With these two lessons in mind, let us now examine the television contraction of what was once the wide world of sports. Comprehensive highlight packages began to clutter the airwaves in concert with the rise of cable sports networks desperate to fill air time. The assumption of viewer attraction was logical: results were newsworthy; fans would watch a compacted version of what they’d already seen; fans would be curious about games subjected to local blackouts or broadcast in other regions. Inadvertently we were reprogrammed not to endure quarters, halves, periods, innings, time outs and other delays in exchange for witnessing fleeting moments of heartbreak or glory. Time shrunk, fans were no longer required to commit three hours of their time to get the game story and the final score; we could catch the highlights later.

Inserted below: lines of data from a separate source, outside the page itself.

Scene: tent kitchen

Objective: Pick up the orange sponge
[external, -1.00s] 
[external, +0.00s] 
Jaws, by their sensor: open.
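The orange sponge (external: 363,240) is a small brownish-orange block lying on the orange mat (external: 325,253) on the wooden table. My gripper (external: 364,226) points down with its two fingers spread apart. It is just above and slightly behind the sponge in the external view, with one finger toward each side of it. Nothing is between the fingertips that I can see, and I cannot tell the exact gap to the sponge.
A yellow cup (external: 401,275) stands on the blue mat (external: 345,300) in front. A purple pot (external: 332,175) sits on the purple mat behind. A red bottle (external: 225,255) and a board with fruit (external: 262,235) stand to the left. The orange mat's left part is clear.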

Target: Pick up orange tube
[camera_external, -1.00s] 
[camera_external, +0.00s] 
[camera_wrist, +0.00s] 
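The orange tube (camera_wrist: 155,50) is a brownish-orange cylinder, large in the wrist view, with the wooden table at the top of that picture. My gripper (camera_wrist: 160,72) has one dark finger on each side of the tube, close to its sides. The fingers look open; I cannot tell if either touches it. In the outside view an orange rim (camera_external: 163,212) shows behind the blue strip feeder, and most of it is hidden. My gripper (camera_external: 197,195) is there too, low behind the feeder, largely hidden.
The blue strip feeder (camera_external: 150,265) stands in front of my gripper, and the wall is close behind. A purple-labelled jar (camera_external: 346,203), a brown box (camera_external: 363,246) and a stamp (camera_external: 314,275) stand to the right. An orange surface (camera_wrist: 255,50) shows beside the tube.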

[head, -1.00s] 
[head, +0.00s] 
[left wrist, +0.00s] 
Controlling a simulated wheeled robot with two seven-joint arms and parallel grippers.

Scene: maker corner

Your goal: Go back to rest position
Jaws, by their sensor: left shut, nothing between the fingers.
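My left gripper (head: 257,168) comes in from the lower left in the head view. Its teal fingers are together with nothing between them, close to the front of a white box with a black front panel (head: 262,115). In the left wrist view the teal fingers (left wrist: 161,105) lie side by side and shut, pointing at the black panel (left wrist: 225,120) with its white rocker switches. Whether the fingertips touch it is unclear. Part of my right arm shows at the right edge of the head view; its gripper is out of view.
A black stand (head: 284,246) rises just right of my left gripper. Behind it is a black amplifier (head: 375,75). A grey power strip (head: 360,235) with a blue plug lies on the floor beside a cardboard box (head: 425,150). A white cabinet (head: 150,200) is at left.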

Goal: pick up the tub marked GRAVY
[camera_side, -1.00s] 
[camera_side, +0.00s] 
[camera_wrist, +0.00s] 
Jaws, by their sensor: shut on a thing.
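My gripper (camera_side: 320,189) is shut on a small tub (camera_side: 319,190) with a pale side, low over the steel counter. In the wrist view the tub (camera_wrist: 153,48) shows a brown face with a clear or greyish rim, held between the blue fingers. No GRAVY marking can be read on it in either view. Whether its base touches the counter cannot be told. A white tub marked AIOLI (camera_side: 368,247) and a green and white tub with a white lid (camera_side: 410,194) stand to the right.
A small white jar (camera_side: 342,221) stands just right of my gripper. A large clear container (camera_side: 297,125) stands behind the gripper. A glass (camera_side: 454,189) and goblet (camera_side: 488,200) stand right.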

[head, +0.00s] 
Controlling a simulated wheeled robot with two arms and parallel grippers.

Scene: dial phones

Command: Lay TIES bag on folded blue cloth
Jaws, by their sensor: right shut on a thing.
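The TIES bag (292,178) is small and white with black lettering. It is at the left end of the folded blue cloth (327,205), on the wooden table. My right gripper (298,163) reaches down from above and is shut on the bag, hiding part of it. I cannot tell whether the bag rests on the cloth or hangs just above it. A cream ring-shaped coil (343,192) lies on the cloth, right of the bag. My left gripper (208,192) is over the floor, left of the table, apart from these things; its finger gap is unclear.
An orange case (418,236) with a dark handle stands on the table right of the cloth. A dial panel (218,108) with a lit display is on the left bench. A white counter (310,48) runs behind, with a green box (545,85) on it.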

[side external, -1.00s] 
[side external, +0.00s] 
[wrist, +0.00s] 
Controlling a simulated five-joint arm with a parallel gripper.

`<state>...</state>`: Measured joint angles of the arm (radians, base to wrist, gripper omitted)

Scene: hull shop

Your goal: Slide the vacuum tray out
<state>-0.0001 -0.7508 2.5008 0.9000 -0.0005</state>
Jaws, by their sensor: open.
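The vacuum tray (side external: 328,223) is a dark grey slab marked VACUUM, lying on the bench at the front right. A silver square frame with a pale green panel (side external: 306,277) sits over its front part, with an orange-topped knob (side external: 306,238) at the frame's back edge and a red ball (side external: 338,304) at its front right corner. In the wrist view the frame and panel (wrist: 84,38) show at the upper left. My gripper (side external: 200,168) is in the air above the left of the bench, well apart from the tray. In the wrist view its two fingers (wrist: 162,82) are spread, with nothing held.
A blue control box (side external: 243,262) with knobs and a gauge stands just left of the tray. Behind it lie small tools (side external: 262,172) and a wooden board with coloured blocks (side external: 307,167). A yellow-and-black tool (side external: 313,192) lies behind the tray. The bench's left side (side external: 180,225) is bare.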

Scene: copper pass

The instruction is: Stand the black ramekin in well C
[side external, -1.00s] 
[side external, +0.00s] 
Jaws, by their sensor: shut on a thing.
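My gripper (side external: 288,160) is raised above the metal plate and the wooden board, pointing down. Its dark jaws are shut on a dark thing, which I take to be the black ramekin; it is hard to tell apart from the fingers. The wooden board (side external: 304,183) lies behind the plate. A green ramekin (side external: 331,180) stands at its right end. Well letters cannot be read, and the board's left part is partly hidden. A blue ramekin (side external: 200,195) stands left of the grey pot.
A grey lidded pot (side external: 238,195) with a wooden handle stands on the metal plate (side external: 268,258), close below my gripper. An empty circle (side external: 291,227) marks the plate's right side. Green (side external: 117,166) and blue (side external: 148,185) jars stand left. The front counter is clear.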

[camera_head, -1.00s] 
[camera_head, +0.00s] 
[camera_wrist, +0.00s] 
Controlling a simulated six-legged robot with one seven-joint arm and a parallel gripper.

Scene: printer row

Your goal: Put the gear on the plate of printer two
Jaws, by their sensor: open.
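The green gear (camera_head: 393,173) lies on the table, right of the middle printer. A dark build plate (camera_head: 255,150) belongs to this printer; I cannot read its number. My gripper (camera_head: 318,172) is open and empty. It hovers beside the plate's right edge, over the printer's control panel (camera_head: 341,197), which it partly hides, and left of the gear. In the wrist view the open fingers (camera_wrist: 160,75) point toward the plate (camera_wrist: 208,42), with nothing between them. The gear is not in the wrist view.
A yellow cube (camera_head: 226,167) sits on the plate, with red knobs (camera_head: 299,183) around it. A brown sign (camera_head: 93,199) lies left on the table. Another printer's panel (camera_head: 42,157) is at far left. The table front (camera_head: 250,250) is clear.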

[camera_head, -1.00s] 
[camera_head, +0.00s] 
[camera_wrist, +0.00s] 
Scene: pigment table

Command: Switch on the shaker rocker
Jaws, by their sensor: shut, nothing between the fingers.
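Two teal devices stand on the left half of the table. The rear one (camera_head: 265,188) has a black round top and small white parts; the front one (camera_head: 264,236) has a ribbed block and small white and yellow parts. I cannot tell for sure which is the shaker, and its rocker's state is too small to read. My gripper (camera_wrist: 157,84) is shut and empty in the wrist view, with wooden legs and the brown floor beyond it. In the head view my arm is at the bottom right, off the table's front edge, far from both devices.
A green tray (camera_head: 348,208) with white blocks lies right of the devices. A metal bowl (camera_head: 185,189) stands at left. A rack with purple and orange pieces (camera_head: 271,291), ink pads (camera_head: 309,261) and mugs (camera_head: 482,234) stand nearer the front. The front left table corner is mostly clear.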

The actual games no longer mattered. Only die-hards, the core constituency of any sport or club were motivated to watch meaningless games play themselves out in their entirety.

The blind leagues only recognized the exposure and the promotional potential of the highlight shows, the scene setting for future games. Casual fans would watch the free trailer and pay to see the film, no question. And then along came an unheralded rookie phenom called the Internet. In their frenzy to establish a presence across all platforms the big leagues effectively circumvented their traditional main squeeze, television, by creating their own web sites and commissioning their own apps to show their own highlights, craft their own narratives.

For the home viewer there used to be a cost associated with sports fandom, whether it was a particular television package or a few minutes’ attention for a few commercials. The diluted mini dramas are free now and the peculiar paradox is that there are now more ways than ever to not watch a complete game without turning on the television. And this disconnect, this disruption, has been inadvertently perpetuated by enterprises whose sole goal is to keep us glued to our sets on behalf of their sponsors and partners by providing a form of unscripted entertainment.